İşletmenin Kurumsallaştırılması bir önceki yazımda da değindiğim gibi, organizasyon yapısının oluşturulması, işletmenin işleyişi, yönetilmesi ve sürdürülebilirliği ile ilgilidir.
Realitelerden çok duyguların baskın olduğu Ailenin Kurumsallaştırılması ise, ana hatlarıyla;
-Aile bireylerinin geleceklerinin planlanması, bugün, yarın ve gelecekte hangi pozisyonlarda olacaklarını belirleyen yapının oluşturulması ve yazılı hale getirilmesi,
-Oluşturulan plana göre eğitim ve kariyer planlamalarının yapılması,
-Aile içi çalışma sistematiğinin oluşturulması ve oluşturulan sisteme göre de Aile ile İşletme Yönetimi arasındaki ilişkilerin belirlenmesi,
-Hissedar sözleşmesinin hazırlanması ve devir planlarının yapılması demektir.
Burada da atılacak ilk adım Aile Konseyinin ve Konseyin işleyişinin kurallı hale gelmesini sağlayacak Aile Anayasasının oluşturulması olacaktır.
Ancak kurumsallaşmanın başarısı sistemin doğru bir şekilde kurulmasına bağlıdır.

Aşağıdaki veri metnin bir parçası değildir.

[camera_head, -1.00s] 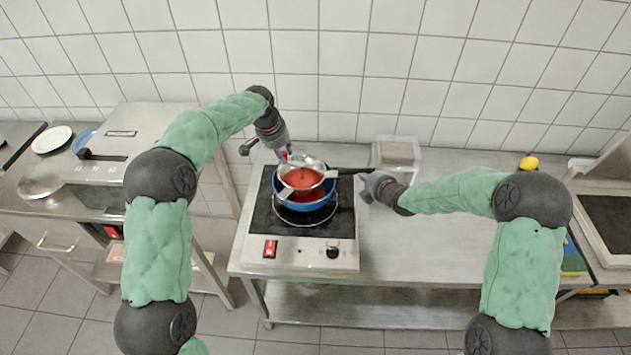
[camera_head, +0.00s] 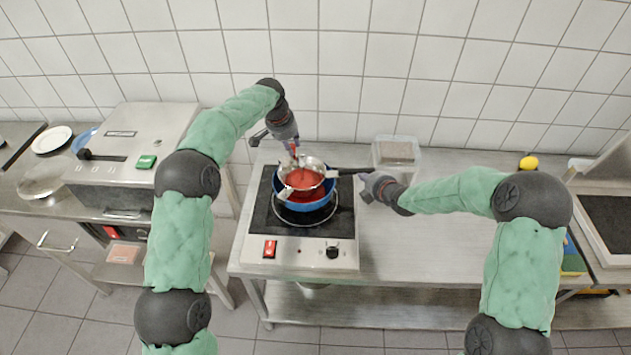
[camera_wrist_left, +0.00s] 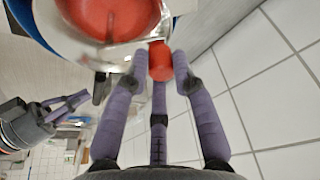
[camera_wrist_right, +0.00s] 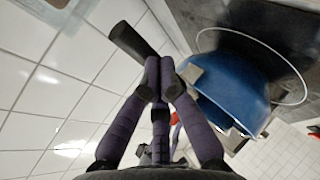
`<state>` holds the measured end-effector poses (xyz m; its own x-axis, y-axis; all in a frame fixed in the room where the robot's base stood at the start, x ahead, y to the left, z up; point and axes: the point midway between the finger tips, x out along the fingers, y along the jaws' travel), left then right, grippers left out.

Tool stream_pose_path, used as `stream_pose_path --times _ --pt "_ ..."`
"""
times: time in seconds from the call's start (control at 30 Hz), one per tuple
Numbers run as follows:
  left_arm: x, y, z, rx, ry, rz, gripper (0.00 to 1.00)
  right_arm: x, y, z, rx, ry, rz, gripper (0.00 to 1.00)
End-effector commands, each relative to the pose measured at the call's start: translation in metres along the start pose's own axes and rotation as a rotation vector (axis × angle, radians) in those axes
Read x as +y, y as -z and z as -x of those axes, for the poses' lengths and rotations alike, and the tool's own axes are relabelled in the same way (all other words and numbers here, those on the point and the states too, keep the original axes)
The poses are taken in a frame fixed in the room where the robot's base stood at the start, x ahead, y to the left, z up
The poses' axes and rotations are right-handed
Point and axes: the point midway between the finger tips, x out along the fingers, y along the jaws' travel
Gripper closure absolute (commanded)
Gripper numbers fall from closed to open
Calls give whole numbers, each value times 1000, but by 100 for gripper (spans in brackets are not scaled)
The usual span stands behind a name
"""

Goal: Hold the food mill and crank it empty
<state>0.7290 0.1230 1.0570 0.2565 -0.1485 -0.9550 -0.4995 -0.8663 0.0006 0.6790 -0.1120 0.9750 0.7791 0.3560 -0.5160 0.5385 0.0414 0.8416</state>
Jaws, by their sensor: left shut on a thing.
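The metal food mill (camera_head: 315,163) sits on a blue pot (camera_head: 318,206) on the hot plate, with red food (camera_head: 305,178) in its bowl. My left gripper (camera_head: 292,150) comes from behind and above and is shut on the mill's red crank knob (camera_wrist_left: 160,60), which shows between its fingers in the left wrist view. My right gripper (camera_head: 368,182) is shut on the mill's black handle (camera_head: 350,171), right of the bowl. The handle's end sticks out past the fingers in the right wrist view (camera_wrist_right: 130,40). The mill's underside is hidden inside the pot.
The hot plate (camera_head: 300,253) stands on a steel table (camera_head: 430,240). A clear container (camera_head: 397,150) stands behind my right gripper, and a lemon (camera_head: 528,162) lies farther right. A boxy steel machine (camera_head: 130,150) stands left. A tiled wall is close behind.

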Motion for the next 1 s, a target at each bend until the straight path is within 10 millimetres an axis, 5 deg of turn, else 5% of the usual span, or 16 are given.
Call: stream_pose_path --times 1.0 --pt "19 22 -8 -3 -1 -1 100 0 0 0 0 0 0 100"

Bu bağlamda işletmenin içinde bulunduğu kültürel yapının, çevre şartlarının dikkate alınarak yapılması önem arz etmektedir.
Kurumsallaşma, ‘eş-dost tavsiyesi’ ve ‘kulaktan dolma bilgiler’ veya ‘el yordamıyla’ yapılabilecek bir çalışma değildir.
Kurumsallaşma hayelleri ile yola çıkan, fakat doğru sistemin kurulamaması sonucunda yolun ortasında ne yapacağını şaşırmış, eski sistemsiz sistemini mumla arayan, kaybolup gitme tehdidi içerisinde kalan ve yok olma riski taşıyan birçok işletme vardır.
Bir sonraki yazımın hedefi;
-Kurucunun adını yüzyılar sonrasına taşıyacak olan Aile İşletmelerini kurumsallaştırma süreci ve aşamaları nelerdir?
-Önündeki engeller neler ve bunları aşma yöntemeleri nasıldır?
-Aile konseyi kimlerden oluşmalı, Aile Anayasası neleri kapsamalıdır?
-Sonraki kuşağın hazırlanması ve duyarsızlığının çözülmesi nasıl olmalıdır?
-Nesil geçiş sıkıntıları ve çözüm yolları nelerdir?
gibi sorulara cevap aramak olacaktır...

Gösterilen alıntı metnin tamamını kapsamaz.